製作過程を知っている自分からすればほぼ全て知っている話なのだけれど。
やっぱり、お客様にも出演者にも、驚くような新鮮な話が多かった。
このシーンの曲は組曲になっているんです。
いくつかの曲が重なって続いて、1つの組曲になっている。
それが、映画の中で流れている。
映画鑑賞と一言で言うけれど、映画音楽という視点から映画を観るのはきっと音楽家だけだ。
新しい視点は、新しい興味を産み出す。
多くのお客様が、もう一度観て、音楽を確かめたいと口にしたのは、きっと新しい視点の追加でだ。
前日の上映にも来てくださったお客様が、昨日の話を聞いたからか、すごく泣けたと言ってくださった。

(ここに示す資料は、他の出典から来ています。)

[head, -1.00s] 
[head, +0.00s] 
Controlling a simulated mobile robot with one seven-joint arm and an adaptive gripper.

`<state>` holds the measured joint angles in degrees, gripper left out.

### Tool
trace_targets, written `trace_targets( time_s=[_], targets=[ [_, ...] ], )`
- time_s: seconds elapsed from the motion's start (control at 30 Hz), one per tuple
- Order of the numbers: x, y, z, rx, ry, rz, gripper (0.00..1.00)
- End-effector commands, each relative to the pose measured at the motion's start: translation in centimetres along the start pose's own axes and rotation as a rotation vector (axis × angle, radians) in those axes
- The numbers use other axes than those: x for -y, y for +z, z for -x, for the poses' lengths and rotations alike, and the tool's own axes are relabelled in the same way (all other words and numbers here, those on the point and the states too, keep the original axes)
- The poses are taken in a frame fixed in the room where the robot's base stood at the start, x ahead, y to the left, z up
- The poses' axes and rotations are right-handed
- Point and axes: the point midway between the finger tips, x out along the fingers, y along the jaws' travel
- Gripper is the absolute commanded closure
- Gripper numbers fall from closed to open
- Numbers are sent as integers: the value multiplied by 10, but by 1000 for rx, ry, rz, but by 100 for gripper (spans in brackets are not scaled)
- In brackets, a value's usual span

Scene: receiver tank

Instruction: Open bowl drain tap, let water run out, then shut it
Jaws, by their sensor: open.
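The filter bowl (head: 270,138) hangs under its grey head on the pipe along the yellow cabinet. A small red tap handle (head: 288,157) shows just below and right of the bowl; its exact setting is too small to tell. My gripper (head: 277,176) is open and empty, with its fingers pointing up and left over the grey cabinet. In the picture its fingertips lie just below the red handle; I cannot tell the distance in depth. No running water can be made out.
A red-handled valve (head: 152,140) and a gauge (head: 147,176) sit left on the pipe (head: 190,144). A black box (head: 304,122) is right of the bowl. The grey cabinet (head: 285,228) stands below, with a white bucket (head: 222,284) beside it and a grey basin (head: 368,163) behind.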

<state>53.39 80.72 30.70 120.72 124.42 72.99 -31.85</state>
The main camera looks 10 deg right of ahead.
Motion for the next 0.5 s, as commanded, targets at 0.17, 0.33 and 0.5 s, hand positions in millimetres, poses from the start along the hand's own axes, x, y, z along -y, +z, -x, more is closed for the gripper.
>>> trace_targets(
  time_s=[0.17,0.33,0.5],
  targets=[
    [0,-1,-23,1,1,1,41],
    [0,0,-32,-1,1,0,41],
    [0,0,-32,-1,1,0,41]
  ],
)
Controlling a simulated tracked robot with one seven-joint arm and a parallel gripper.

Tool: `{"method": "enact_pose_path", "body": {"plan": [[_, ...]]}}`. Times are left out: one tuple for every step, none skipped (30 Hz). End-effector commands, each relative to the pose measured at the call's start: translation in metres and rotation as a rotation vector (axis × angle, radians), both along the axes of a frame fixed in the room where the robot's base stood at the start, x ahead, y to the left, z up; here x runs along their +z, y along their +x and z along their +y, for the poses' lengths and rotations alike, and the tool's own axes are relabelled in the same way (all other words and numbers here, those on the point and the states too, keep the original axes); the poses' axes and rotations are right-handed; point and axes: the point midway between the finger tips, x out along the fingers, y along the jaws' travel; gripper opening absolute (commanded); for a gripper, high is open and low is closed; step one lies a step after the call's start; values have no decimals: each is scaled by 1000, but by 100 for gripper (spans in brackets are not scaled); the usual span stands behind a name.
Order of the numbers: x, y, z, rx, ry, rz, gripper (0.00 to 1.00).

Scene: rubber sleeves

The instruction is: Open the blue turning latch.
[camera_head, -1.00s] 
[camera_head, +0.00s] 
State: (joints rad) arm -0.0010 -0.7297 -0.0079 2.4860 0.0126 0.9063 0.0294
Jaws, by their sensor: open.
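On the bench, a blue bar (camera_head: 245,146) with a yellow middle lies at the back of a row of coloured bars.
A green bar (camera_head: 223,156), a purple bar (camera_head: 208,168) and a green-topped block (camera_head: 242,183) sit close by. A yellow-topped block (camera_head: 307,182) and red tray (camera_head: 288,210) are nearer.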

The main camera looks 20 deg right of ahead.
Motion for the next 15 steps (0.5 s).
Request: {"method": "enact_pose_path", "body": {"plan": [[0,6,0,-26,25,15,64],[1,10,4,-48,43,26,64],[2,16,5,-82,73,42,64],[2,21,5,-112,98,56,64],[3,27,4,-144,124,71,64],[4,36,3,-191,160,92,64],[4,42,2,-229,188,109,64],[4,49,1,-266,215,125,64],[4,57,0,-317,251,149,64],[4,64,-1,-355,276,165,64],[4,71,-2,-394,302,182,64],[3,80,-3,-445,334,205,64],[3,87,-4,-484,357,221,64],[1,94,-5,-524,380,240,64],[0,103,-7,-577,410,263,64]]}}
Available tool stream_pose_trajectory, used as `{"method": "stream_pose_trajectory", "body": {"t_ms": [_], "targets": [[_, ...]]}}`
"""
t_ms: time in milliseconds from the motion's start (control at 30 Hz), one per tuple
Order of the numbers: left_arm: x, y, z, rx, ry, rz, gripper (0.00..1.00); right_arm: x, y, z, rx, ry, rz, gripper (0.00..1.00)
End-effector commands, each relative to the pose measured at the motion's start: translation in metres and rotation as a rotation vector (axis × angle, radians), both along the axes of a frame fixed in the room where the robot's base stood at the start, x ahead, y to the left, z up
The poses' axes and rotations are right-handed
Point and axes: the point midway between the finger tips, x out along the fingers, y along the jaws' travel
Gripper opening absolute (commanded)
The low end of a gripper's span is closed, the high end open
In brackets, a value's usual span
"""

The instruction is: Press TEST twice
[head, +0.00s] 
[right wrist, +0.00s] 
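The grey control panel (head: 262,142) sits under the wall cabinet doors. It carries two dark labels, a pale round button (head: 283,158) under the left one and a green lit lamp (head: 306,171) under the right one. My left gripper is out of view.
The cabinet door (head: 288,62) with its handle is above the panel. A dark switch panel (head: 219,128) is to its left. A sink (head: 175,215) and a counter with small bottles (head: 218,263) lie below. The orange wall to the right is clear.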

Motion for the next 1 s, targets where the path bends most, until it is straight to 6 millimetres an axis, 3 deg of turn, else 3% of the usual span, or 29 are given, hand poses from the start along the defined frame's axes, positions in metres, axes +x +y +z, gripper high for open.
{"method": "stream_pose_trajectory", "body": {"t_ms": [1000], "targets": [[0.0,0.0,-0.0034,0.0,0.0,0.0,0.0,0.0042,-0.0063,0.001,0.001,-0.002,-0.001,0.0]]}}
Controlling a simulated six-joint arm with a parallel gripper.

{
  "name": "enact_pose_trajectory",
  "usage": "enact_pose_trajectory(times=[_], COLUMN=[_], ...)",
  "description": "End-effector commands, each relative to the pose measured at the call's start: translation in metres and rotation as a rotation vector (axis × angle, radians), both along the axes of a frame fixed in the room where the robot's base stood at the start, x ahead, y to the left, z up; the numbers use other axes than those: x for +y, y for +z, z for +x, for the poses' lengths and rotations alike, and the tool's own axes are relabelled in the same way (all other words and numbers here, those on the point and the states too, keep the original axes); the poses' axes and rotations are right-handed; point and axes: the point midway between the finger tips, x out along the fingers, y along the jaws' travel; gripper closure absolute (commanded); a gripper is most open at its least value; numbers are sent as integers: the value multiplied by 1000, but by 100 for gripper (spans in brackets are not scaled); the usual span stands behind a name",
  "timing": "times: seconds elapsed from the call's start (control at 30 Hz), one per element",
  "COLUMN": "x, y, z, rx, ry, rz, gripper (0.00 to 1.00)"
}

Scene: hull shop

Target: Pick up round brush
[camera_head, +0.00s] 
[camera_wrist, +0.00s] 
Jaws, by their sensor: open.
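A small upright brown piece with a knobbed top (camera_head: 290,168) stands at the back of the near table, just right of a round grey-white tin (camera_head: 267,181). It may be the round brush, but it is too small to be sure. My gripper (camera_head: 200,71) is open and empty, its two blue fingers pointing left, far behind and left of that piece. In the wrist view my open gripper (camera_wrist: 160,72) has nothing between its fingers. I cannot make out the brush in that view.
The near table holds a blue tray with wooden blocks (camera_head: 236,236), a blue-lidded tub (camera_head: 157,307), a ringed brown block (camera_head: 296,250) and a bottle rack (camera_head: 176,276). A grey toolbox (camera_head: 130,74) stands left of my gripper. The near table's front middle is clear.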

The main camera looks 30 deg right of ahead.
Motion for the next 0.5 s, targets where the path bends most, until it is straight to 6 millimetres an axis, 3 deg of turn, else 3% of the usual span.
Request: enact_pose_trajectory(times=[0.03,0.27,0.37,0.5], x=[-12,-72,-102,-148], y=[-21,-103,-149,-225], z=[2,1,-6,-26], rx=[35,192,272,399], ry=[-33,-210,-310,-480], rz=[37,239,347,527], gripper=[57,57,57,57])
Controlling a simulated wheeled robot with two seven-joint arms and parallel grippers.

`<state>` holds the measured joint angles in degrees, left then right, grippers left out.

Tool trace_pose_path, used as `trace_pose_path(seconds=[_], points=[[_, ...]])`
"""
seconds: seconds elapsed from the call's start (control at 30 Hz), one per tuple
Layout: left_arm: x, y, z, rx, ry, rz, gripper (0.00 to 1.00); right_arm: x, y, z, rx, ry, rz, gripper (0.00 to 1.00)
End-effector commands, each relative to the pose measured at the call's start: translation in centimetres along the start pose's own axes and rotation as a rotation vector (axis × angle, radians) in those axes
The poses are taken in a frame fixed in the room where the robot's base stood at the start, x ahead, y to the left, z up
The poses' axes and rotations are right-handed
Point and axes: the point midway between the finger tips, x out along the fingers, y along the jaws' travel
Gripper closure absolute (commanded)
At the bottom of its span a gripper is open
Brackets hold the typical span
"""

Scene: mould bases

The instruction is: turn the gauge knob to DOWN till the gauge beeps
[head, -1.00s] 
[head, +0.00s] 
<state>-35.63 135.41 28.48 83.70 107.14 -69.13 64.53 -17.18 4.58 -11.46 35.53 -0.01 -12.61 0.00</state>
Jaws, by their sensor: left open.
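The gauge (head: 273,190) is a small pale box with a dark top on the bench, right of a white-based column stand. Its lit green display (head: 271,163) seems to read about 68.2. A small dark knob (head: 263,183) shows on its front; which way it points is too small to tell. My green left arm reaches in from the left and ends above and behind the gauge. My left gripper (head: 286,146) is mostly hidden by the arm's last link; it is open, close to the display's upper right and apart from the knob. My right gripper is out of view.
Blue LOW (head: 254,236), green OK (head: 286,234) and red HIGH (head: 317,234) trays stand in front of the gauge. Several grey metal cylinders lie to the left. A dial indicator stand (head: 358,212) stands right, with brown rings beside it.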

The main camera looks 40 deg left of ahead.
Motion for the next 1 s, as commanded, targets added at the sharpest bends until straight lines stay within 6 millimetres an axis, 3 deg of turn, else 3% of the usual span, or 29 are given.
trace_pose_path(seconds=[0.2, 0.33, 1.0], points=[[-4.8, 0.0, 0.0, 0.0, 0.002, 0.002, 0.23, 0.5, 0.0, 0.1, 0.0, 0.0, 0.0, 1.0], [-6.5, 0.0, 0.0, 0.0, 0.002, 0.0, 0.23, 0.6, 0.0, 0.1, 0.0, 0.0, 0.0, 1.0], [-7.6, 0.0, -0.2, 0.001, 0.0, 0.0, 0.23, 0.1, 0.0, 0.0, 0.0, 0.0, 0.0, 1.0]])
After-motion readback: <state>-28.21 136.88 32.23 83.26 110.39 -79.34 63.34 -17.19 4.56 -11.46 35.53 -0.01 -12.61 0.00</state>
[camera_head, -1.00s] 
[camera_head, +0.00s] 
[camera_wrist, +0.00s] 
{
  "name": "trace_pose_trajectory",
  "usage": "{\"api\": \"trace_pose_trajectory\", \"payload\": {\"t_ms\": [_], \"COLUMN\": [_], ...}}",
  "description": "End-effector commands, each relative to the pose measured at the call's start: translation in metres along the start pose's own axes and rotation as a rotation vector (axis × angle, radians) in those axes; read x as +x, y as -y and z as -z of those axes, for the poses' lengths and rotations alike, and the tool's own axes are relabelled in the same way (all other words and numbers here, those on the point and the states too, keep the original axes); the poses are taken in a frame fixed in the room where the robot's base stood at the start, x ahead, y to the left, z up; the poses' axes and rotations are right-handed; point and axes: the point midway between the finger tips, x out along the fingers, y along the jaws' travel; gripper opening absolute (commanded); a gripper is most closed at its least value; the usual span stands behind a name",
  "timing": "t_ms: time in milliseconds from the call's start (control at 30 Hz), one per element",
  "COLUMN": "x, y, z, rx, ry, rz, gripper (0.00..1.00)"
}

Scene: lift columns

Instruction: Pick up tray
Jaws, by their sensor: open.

役者の主観・・・猫という役がどんなことを想いながら演じていたのかの話だった。
その視点が追加されてから映画を観れば感情移入が変わる。
本当なら全てのお客様に聞かせたいけれど、まだ見ていない方を想えば公開することも出来ない話だ。
ロビーでのご挨拶の頃に監督がやってくる。
お客様への挨拶を一緒になってする。
トオルさんを観に来てくださったお客様たちがとてもかわいかった。
他のお客様の迷惑にならないようにじぃっと待ってた。
トオルさんが空いた時に、チャンスだよと声を掛けた。
ああやって純粋にドキドキして待っているというのは本当に素敵だと思った。
自分は映画館のスタッフだと思われたかもなぁなんて感じつつも。
トオルさんに会いに来て、じぃっと待っている姿に声をかけないことなんて出来ない。
こんなに目をキラキラして喜んでくださっているのだから。
全てが終わってから、監督も一緒に珍しく飲みに行った。
監督とトオルさんが飲み屋にいるのは意外に珍しいことに気付く。
話もやっぱり面白い。
監督も対談形式の登壇の面白さをすごい速さで理解していて、自分の登壇の時の話と合わせて頷いている。
飲み終わって下北沢の街を駅まで歩いた。
持ってきたはずの傘を持っていないことに気付いた。
映画館に忘れてきてしまったのだ。
連日行くのだから、明日、持って帰ればいい。
見上げれば、未だに雪はパラついていた。
積もることはないだろうなぁと思いながら。
この雪を忘れることはないんだろうなぁと思った。
連休はまだ続く。
連休の最終日も雪だという予報もある。
この三連休、セブンガールズはどんな結果を出せるのだろうか?
神様にしかわからないのかもしれない。